THE EXERCISE:
Pick every line with "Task" from the material below.

>> BEGIN MATERIAL FOR THIS EXERCISE

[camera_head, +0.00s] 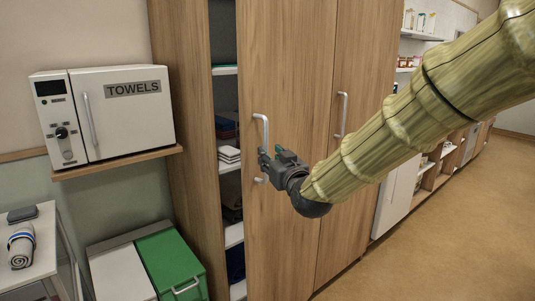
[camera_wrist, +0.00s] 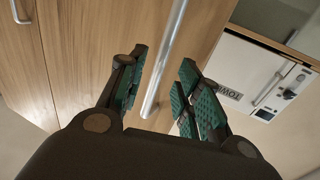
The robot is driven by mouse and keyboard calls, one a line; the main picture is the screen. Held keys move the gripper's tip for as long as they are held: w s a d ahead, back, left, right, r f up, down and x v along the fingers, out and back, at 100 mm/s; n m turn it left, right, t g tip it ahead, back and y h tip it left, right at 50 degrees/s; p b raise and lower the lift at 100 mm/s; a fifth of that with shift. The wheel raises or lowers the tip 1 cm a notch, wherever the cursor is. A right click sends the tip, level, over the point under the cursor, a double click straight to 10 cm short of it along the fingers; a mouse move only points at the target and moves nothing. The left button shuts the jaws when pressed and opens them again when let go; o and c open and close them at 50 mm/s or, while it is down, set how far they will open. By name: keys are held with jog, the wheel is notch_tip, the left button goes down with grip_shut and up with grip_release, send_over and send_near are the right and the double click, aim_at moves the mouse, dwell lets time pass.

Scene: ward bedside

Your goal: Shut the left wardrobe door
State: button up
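The wooden left wardrobe door (camera_head: 285,70) stands ajar, with a gap along its left edge showing shelves inside. Its vertical metal handle (camera_head: 262,120) is near that edge. My gripper (camera_head: 266,160) is at the handle's lower part, in front of the door. In the wrist view my gripper (camera_wrist: 163,95) has its two teal-padded fingers spread, one on each side of the handle bar (camera_wrist: 165,60). The bar lies between the pads with space visible beside it; I cannot tell whether either pad touches it. The handle's lower end is partly hidden by my gripper in the head view.
The right wardrobe door (camera_head: 363,80) appears shut. A white TOWELS cabinet (camera_head: 125,125) sits on a wall shelf at left. Open floor (camera_head: 440,220) lies to the right.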

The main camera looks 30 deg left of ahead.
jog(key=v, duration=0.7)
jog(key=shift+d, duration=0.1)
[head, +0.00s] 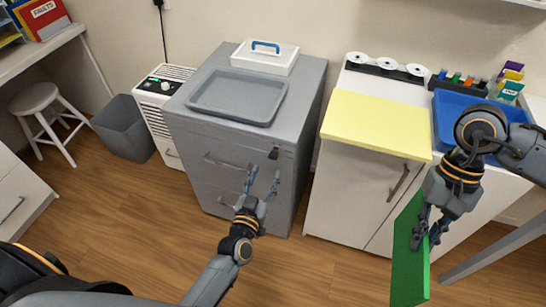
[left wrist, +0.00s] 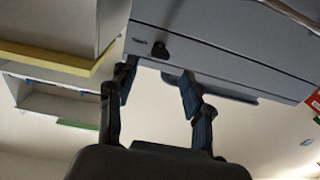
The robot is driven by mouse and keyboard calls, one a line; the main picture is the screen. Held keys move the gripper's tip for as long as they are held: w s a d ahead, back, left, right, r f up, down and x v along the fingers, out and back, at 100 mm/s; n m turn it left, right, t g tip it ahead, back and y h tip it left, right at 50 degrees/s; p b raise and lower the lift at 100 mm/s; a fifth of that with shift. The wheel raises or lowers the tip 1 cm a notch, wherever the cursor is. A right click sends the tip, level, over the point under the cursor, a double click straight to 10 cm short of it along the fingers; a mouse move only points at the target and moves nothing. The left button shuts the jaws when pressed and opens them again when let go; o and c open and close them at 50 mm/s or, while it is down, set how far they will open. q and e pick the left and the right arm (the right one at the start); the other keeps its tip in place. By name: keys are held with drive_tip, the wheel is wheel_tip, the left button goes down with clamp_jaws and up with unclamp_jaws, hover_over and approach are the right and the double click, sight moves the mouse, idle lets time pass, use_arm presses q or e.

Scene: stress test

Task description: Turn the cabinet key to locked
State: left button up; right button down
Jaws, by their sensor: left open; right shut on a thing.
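The grey drawer cabinet (head: 190,138) stands left of centre in the head view; its front also shows, turned over, in the left wrist view (left wrist: 225,45). A small dark key or lock (head: 274,153) sits near the top right of its front, and shows as a dark knob in the left wrist view (left wrist: 160,50). Its turn angle is too small to read. My left gripper (head: 262,183) is open and empty, just below and in front of the lock, apart from it. My right gripper (head: 427,236) is shut on a green board (head: 408,262) at the right.
A grey tray (head: 205,103) and a white lidded box (head: 265,66) with a blue handle rest on the cabinet. A white cupboard (head: 345,190) with a yellow top stands to the right. A bin (head: 123,135) and a stool (head: 50,118) stand left. The wooden floor in front is clear.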

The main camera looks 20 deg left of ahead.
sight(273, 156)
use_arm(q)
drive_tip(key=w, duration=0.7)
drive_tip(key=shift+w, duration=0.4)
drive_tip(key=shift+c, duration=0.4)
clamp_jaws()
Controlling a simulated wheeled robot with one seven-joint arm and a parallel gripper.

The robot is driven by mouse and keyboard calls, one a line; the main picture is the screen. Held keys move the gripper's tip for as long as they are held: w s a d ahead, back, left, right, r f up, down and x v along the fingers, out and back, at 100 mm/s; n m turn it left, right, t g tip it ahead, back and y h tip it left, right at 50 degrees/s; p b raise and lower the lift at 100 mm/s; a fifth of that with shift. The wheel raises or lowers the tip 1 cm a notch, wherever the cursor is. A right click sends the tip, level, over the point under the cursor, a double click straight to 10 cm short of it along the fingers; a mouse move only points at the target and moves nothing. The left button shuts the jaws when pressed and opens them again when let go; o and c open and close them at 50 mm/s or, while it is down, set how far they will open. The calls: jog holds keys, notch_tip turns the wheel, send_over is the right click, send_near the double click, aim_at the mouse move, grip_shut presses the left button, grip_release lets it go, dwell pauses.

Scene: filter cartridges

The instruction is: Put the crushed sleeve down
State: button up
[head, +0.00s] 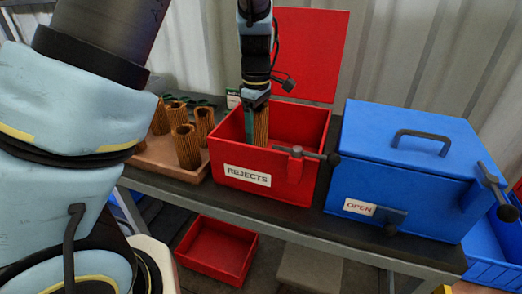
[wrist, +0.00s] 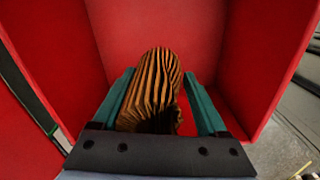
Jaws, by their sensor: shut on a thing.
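The crushed sleeve is a tan pleated filter sleeve (wrist: 153,88), its pleats bent and uneven in the wrist view. My gripper (wrist: 164,105) is shut on it, with a green finger on each side. In the head view my gripper (head: 254,122) reaches down into the open red box labelled REJECTS (head: 228,164), and the sleeve (head: 261,125) hangs inside its walls. The sleeve's lower end is hidden by the front wall in the head view. I cannot tell whether it touches the box floor.
A tray (head: 160,158) with several upright pleated sleeves (head: 186,147) stands left of the red box. A closed blue box labelled OPEN (head: 400,185) stands to the right. The red lid (head: 312,50) is raised behind. A red bin (head: 217,250) sits below the bench.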

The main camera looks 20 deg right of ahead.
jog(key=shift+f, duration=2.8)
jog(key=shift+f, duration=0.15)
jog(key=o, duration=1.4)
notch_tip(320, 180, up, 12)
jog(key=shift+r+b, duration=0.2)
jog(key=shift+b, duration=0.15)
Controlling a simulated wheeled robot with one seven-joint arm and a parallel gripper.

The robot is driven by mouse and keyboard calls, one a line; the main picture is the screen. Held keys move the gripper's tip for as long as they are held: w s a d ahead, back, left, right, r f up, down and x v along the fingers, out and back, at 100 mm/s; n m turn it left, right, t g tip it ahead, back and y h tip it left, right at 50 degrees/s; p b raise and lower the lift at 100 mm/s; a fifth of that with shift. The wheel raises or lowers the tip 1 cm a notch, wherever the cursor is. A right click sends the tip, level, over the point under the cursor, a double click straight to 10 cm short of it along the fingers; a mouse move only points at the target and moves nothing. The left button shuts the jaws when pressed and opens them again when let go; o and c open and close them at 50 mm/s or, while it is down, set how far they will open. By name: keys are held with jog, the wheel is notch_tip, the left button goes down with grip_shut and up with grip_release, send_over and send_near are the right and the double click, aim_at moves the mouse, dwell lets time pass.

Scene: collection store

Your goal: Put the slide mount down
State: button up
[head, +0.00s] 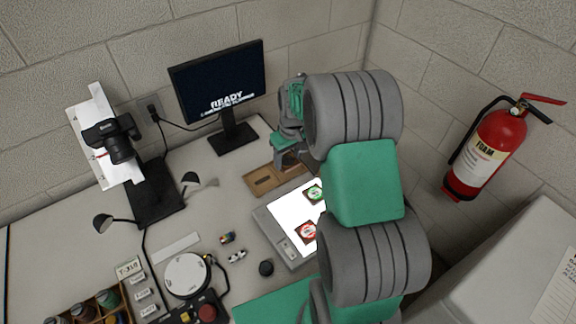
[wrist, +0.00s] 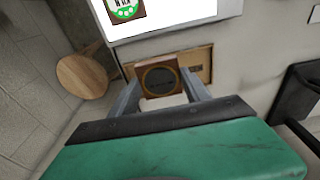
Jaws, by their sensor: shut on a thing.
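The slide mount (wrist: 141,77), a brown square with a dark round centre, sits between the fingertips of my gripper (wrist: 161,82) in the wrist view. My gripper is shut on it. Behind it in that view is a shallow wooden tray (wrist: 201,57), partly hidden by the mount. I cannot tell whether the mount touches the tray. In the head view my gripper (head: 284,157) is over the back of the wooden tray (head: 256,188), and the mount cannot be made out there.
A lit panel (head: 283,211) lies in front of the tray, bearing a green-ringed slide (head: 313,192) and a red-ringed slide (head: 307,233). A monitor (head: 218,80) stands behind to the left. A round wooden top (wrist: 82,76) shows beside the table in the wrist view.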

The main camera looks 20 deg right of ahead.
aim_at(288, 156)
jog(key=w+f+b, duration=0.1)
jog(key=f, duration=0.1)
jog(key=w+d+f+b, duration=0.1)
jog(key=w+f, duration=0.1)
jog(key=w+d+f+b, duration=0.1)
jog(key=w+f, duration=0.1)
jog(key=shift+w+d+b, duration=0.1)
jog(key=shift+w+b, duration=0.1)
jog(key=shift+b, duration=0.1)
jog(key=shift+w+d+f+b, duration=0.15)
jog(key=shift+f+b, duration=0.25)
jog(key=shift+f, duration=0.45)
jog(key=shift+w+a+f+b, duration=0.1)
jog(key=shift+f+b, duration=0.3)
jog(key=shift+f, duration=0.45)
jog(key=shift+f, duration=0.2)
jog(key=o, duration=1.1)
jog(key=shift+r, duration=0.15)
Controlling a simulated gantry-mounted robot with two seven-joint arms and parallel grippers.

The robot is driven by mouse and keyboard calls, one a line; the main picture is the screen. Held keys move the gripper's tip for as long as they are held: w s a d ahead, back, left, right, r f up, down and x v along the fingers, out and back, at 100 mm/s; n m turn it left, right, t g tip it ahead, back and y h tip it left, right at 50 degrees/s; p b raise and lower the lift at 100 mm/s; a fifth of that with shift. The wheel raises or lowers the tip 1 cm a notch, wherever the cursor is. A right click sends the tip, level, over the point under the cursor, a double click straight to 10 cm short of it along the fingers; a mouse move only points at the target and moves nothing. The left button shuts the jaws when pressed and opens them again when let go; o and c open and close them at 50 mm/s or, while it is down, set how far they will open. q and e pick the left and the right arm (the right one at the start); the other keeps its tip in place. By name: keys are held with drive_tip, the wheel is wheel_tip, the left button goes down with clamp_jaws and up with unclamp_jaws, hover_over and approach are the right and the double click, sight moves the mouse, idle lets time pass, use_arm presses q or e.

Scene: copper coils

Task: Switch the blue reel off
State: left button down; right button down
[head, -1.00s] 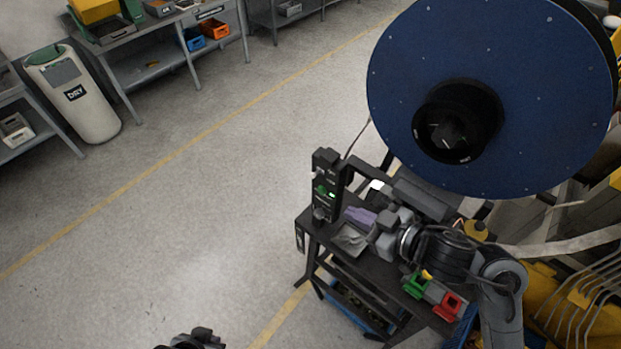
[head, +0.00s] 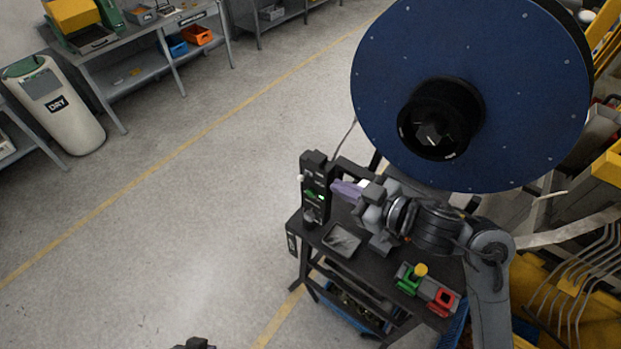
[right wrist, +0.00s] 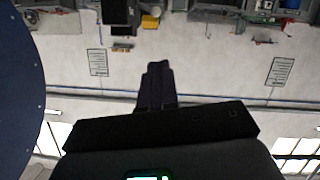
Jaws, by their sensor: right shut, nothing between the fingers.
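The blue reel (head: 520,90) is a large disc with a black hub, upright at the upper right of the head view; its edge also shows at the left of the right wrist view (right wrist: 18,85). A black control box (head: 312,168) stands on the dark cart, with a small green light and knobs on its face. My right gripper (head: 338,190) is shut and empty, its purple fingers just right of the box face; I cannot tell if they touch. Its dark fingers also show in the right wrist view (right wrist: 158,72). My left gripper's fingers are out of view.
The dark cart (head: 345,262) carries a grey tray (head: 341,240), a green block (head: 408,280) and a red block (head: 442,301). Bent grey rods (head: 590,275) stand at the right. The floor left of the cart is free.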

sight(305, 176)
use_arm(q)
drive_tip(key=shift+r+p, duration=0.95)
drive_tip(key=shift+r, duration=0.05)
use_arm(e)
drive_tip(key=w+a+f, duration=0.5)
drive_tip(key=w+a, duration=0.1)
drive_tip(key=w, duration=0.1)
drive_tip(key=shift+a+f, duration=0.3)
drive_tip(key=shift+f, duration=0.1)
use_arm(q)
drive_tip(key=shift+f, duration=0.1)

>> END MATERIAL FOR THIS EXERCISE

EXERCISE RESPONSE:
Task description: Turn the cabinet key to locked
Task: Switch the blue reel off

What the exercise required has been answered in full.